Pour l’heure, la journée ensoleillée terminée, lorsque Catherine Standish sort, les autres membres sont dans un bar, près du lieu de travail, « par une soirée d’août torride, avec des boissons frappées sur le bar. » L’occasion pour l’auteur, Mick Herron, de faire la présentation de l’équipe, en forme de digression qui entre en résonnance car elle cadre l’atmosphère entre ces agents très spéciaux et explique la tournure à venir pour le déroulement échevelé de l’intrigue.

Muté au Placard, Roderick Ho, dit Roddy, mythomane, se fait des films de bourreau des cœurs convoitant celui de la très belle Louisa Guy, une collègue. « Son entendement en rituels amoureux était risible […] il avait des stratégies dont il avait entendu parler : être gentil, attentif, écouter. » Détesté par l’ensemble de ses collègues, il les cyberharcèle et les fait chanter lorsqu’il a la preuve de leurs travers. Attablé aux côtés de Marcus Longridge et Shirley Dander, grâce à un de ses chantages, il espère leur concours pour séduire Louisa. Marcus Longridge, un grand homme noir, a tué une personne au cours d’une opération. Il faisait partie d’une équipe tactique, aimait la montée d’adrénaline provoquée en mission et en demandait toujours plus. « Contrôler l’environnement, contrôler son adversaire. Le contrôle de soi surtout. » Pour retrouver l’équivalent, il jouait au casino, aimait ces saloperies de roulettes automatiques […] de bandits manchots ». Le jeu et les paris l’ont mené au Placard. Il s’est fait pincer par Ho à jouer, aux heures de bureau, sur des casinos en ligne. Le facteur contrôle l’empêche de briser les os de Ho qui s’est cru autorisé à l’appeler « frère », mais cela n’est pas exclu. Il se réfrène en le traitant de poule mouillée, ce que Ho conteste.

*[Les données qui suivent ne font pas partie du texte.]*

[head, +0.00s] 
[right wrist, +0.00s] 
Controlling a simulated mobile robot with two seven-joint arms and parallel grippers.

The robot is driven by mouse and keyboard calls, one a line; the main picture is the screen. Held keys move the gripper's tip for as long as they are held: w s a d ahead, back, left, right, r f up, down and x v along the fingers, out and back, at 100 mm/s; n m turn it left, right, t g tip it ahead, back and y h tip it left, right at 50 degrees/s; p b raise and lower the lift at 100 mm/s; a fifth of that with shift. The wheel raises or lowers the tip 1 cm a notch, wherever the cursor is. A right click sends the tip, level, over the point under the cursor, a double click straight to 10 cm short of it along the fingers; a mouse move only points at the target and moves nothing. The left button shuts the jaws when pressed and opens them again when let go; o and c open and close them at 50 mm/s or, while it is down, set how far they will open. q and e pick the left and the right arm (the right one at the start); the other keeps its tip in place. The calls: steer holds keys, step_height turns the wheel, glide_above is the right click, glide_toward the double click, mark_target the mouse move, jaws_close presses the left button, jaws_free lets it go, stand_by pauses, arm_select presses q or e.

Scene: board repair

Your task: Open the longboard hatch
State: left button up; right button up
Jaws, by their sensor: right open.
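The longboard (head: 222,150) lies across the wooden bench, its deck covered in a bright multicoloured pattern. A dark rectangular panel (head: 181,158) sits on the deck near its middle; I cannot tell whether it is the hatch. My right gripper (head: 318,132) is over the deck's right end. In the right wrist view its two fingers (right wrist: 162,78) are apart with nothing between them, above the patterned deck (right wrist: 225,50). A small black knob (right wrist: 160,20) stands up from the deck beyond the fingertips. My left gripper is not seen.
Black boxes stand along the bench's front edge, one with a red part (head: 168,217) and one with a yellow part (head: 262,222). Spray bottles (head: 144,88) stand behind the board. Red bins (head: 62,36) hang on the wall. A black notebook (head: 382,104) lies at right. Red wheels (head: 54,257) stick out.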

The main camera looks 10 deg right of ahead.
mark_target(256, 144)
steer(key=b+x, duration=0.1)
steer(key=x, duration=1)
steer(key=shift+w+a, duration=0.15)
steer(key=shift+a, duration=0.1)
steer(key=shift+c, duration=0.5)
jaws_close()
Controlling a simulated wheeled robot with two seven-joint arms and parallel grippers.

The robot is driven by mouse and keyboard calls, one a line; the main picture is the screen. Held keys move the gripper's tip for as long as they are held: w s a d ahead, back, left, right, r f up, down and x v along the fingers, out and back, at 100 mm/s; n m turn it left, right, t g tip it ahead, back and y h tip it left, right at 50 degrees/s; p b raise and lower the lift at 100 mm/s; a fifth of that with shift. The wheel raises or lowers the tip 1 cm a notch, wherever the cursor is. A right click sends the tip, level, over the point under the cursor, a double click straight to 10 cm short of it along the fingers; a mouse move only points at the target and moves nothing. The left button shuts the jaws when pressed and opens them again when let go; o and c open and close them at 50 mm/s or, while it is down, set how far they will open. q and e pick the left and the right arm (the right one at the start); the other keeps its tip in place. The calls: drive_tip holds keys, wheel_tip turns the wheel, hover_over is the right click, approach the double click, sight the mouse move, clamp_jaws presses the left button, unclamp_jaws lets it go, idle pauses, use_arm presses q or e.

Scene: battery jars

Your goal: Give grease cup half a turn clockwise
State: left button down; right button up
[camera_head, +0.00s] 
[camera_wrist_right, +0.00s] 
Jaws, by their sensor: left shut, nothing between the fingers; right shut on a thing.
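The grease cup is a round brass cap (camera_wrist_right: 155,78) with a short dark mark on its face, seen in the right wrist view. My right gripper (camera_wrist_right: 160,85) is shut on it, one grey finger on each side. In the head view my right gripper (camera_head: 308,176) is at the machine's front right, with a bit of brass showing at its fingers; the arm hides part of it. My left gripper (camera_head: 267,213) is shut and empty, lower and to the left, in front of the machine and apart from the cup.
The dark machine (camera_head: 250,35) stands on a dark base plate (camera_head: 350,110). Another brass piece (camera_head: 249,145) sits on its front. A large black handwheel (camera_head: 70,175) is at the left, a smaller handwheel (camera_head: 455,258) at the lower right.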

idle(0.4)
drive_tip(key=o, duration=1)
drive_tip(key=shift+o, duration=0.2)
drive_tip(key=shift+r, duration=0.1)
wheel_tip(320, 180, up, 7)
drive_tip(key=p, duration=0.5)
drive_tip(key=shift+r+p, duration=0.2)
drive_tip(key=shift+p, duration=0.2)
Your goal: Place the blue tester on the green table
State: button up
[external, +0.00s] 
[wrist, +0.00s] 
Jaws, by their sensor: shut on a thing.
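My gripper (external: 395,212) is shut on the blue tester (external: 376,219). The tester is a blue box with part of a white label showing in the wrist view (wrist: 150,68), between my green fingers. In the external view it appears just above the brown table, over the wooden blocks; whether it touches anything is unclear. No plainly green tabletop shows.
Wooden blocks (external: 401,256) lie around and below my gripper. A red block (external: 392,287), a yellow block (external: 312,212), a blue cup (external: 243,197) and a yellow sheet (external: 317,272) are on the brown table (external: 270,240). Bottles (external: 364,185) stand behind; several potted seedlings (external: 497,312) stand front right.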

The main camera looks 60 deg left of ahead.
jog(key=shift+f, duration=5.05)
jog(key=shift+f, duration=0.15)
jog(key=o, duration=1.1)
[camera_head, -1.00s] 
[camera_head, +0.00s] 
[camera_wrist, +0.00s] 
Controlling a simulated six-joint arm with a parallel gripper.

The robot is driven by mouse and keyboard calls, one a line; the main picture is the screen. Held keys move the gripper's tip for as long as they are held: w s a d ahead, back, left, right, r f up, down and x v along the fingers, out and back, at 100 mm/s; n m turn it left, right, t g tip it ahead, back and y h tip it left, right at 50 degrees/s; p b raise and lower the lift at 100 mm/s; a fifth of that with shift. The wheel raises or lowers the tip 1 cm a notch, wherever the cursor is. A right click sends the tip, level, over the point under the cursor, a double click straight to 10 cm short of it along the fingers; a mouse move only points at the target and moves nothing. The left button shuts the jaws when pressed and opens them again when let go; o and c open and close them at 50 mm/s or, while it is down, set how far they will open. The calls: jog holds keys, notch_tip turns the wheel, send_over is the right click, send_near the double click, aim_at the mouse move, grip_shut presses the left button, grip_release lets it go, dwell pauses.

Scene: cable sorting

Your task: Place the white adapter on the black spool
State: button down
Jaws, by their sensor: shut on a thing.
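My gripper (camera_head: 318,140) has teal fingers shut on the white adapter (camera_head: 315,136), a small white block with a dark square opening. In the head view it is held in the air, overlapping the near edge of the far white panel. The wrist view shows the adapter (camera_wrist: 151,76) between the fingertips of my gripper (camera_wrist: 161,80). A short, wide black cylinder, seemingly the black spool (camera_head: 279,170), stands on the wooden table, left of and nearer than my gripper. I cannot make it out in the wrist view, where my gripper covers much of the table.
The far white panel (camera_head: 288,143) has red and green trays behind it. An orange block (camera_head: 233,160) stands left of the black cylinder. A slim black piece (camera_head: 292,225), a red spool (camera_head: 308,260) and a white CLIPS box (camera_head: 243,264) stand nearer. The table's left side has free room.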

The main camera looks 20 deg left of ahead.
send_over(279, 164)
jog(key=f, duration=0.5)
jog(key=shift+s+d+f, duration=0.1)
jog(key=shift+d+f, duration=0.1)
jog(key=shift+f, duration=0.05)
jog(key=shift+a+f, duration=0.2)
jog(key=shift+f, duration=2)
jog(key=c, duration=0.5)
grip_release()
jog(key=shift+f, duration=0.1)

« – Je ne suis pas une poule mouillée.
– La partie importante concerne les os bousillés. On est d’accord ? »

Shirley Dander, aime sniffer de la coke. Pour l’heure, attablée auprès de Ho et Longridge, elle rumine jusqu’à s’énerver à l’idée que Ho estime avoir ses chances auprès de Louisa, surtout qu’il lui explique sa stratégie de drague minable. Elle le gifle à l’occasion, d’un revers de main, aimerait remettre une nouvelle baffe, mais ronge son frein. Les lunettes de Ho volent sans qu’il bronche. En retrait, Louisa Guy, jolie blonde pas sûre d’elle et même de sa beauté, boit seule au bar pour oublier une relation amoureuse qui a mal fini. « Depuis la mort de Min, c’était une bombe à retardement peu encline à la conversation, mais en tendant l’oreille, on pouvait entendre son compte à rebours. » Le travail de Louisa l’ennuie profondément. Elle est assignée à la collecte « des personnes qui auraient disparu des radars ou seraient apparues de nulle part […] sa corvée actuelle semblait tendre vers la création de problèmes inutiles. » Sa disgrâce est la conséquence d’une filature ratée aboutissant à l’écoulement d’une grande quantité d’armes à feu dans les rues.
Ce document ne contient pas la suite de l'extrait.